»»

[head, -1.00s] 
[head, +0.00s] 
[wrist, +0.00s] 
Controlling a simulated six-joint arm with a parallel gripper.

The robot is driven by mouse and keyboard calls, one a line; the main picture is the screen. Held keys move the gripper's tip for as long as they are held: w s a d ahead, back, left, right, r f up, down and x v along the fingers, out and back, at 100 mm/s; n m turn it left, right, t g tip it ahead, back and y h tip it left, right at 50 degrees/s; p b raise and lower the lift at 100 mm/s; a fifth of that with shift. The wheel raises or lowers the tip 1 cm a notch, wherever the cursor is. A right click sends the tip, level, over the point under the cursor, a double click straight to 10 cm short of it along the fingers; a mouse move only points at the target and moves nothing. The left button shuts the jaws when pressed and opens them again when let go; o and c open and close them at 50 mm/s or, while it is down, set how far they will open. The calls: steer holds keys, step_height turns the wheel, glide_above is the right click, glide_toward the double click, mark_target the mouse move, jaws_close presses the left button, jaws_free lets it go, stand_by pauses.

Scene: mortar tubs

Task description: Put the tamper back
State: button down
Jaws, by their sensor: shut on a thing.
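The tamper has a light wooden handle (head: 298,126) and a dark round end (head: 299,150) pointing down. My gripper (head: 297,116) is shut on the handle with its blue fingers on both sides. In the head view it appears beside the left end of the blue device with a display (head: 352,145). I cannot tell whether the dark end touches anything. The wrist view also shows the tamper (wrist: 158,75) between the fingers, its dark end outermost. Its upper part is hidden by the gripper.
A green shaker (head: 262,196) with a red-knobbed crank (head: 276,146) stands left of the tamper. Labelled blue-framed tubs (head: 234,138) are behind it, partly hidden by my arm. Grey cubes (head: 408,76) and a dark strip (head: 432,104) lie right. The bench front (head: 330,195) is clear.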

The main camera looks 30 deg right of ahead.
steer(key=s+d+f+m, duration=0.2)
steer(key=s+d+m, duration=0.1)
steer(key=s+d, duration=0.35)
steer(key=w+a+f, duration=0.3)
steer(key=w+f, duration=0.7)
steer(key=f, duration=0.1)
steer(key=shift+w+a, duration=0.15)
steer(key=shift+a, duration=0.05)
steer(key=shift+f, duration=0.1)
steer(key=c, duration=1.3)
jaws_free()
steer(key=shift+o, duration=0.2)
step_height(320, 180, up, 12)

««

From the first line above through the line that contains "Controlling a simulated", quote each line exactly. Output nothing more.

→ **ANSWER IN FULL**:
[head, -1.00s] 
[head, +0.00s] 
[wrist, +0.00s] 
Controlling a simulated six-joint arm with a parallel gripper.

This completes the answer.